REQUIRED TASK: In the listing below, locate the line containing "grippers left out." and the line containing "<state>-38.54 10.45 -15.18". Output both of them and every line between, exactly as written, and nothing more.

***

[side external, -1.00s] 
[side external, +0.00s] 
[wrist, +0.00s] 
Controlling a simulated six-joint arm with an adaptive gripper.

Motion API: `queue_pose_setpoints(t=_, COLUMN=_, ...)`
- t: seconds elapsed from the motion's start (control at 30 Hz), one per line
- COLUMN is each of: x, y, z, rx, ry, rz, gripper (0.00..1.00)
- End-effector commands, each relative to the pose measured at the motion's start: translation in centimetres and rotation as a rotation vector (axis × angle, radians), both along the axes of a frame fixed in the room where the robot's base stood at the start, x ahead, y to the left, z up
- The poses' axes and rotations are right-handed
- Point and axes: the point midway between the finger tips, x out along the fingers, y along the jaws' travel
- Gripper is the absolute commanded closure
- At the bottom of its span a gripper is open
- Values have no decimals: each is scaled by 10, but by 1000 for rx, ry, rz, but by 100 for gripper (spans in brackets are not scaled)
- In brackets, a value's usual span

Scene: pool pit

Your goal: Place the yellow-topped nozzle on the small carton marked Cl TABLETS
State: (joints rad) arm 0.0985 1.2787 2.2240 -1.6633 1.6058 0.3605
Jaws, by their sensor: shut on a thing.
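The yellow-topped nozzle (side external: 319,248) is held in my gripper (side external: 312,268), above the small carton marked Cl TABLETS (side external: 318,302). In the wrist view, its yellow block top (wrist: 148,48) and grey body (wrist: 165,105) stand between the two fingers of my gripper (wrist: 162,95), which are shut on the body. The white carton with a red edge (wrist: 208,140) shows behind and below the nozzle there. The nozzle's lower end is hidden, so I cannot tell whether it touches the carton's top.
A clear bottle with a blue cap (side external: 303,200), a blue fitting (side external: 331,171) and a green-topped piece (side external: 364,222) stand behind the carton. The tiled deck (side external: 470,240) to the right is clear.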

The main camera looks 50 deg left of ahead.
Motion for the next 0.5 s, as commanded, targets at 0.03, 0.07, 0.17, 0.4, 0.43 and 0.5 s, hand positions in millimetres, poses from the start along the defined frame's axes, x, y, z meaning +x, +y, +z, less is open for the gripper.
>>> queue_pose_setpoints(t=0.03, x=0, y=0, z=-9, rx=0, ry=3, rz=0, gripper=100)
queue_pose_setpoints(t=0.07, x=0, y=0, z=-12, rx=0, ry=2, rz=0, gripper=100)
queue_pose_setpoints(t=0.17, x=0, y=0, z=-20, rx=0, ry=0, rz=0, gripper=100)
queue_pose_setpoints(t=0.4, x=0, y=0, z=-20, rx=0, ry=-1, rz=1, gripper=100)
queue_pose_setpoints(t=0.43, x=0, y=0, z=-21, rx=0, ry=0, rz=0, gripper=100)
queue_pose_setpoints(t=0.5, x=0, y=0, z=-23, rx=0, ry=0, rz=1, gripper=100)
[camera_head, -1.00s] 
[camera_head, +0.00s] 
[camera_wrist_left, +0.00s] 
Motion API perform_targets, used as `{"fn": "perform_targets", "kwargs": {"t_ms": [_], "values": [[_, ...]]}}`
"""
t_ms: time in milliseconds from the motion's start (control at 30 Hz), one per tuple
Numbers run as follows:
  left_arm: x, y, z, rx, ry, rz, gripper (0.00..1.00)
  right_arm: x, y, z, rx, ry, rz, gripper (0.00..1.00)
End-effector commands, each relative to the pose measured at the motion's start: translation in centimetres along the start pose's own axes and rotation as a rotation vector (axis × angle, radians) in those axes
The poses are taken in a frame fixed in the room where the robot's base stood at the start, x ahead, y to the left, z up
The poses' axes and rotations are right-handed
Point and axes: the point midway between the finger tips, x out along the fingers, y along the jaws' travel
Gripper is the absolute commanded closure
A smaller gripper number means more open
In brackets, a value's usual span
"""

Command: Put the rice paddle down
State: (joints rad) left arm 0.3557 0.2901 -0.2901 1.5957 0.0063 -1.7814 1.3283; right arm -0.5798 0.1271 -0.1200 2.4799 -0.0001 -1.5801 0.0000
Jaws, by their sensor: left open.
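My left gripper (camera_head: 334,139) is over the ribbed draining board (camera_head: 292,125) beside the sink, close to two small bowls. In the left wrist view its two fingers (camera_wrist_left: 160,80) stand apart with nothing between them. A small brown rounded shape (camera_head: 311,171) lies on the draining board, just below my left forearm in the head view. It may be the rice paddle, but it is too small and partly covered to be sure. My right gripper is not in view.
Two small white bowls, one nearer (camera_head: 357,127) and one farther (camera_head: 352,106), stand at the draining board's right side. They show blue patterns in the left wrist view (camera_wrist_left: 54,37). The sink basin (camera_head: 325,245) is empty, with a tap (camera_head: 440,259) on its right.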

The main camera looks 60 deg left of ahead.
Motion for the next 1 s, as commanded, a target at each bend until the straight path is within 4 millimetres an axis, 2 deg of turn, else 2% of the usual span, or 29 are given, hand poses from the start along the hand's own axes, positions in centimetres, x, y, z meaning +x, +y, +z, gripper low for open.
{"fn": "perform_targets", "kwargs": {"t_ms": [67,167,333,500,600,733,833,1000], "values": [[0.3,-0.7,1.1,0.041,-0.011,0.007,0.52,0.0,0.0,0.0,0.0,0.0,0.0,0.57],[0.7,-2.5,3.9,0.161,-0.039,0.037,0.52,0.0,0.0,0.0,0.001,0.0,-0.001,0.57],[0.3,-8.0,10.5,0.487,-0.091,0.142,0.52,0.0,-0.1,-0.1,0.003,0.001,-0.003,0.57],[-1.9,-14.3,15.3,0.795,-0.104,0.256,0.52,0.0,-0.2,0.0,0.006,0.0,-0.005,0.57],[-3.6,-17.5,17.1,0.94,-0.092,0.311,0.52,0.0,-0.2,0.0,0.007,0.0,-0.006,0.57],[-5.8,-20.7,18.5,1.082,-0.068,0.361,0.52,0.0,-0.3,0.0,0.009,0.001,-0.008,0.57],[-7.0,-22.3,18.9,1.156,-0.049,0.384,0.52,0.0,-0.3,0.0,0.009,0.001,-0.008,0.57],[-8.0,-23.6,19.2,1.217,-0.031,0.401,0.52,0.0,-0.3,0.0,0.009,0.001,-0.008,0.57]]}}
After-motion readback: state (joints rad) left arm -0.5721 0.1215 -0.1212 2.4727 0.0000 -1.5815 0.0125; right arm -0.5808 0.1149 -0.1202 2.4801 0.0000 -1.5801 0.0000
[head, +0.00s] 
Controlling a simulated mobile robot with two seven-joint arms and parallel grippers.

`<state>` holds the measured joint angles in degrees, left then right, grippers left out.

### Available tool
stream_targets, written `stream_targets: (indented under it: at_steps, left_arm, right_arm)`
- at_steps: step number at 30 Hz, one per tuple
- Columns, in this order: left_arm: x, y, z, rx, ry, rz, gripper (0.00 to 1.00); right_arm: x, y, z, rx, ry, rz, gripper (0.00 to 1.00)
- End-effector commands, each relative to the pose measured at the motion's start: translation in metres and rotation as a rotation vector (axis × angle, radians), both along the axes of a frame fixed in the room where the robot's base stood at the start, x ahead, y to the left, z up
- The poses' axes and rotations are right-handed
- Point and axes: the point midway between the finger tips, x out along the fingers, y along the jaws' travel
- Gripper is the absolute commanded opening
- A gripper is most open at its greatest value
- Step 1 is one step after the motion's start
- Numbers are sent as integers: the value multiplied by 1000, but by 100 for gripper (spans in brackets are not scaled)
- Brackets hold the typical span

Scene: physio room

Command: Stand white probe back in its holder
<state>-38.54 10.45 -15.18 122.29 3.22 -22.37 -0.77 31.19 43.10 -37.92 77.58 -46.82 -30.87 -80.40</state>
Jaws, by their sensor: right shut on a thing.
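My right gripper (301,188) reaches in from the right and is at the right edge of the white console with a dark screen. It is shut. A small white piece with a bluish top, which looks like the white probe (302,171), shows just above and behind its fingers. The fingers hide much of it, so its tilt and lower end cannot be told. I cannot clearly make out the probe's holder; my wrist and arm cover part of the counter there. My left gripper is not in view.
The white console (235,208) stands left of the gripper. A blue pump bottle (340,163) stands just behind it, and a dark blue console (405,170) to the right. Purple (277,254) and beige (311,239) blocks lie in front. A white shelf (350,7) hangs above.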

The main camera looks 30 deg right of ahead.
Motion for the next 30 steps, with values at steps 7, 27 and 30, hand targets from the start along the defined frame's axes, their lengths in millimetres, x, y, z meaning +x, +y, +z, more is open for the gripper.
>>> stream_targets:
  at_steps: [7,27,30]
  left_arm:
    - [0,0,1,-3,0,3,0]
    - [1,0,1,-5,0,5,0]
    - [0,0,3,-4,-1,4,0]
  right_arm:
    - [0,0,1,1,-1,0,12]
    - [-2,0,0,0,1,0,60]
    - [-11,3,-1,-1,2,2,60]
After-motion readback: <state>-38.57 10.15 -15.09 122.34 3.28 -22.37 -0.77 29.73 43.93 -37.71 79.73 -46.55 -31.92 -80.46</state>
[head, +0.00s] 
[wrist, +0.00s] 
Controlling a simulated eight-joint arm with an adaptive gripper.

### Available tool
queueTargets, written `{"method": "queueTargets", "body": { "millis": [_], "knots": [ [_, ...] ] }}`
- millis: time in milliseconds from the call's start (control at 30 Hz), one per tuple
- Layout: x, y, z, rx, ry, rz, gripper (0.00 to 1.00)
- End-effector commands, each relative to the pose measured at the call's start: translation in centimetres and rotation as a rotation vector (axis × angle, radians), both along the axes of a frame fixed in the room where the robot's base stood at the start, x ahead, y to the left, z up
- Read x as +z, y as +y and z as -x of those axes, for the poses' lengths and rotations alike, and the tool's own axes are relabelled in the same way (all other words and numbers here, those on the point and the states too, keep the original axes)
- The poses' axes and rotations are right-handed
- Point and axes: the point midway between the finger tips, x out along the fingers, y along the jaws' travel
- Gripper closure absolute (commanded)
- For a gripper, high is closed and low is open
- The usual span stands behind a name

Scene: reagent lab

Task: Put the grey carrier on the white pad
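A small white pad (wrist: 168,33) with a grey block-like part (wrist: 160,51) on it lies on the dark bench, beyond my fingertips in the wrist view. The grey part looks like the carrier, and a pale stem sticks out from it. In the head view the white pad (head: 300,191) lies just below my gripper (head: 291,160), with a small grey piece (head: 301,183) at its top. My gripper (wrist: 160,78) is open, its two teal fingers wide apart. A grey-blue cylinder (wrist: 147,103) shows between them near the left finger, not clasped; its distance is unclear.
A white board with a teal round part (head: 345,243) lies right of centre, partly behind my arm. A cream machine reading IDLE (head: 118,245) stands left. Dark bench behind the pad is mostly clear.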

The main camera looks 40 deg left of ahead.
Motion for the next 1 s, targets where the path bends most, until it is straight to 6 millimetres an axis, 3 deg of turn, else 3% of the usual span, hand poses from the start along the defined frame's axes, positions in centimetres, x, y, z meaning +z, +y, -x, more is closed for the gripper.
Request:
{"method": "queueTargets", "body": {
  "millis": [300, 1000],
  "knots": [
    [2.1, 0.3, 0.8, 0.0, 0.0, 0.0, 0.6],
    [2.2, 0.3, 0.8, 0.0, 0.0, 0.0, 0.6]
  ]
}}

***

SOLUTION FOR THIS TASK:
`<state>` holds the measured joint angles in degrees, left then right, grippers left out.

### Available tool
stream_targets, written `stream_targets: (indented under it: at_steps, left_arm, right_arm)`
- at_steps: step number at 30 Hz, one per tuple
- Columns, in this order: left_arm: x, y, z, rx, ry, rz, gripper (0.00 to 1.00); right_arm: x, y, z, rx, ry, rz, gripper (0.00 to 1.00)
- End-effector commands, each relative to the pose measured at the motion's start: translation in metres and rotation as a rotation vector (axis × angle, radians), both along the axes of a frame fixed in the room where the robot's base stood at the start, x ahead, y to the left, z up
- The poses' axes and rotations are right-handed
- Point and axes: the point midway between the finger tips, x out along the fingers, y along the jaws' travel
- Gripper is the absolute commanded opening
- A gripper is most open at its greatest value
- Step 1 is one step after the motion's start
- Numbers are sent as integers: the value multiplied by 1000, but by 100 for gripper (spans in brackets are not scaled)
- Brackets hold the typical span

Scene: physio room

Command: Stand white probe back in its holder
<state>-38.54 10.45 -15.18 122.29 3.22 -22.37 -0.77 31.19 43.10 -37.92 77.58 -46.82 -30.87 -80.40</state>

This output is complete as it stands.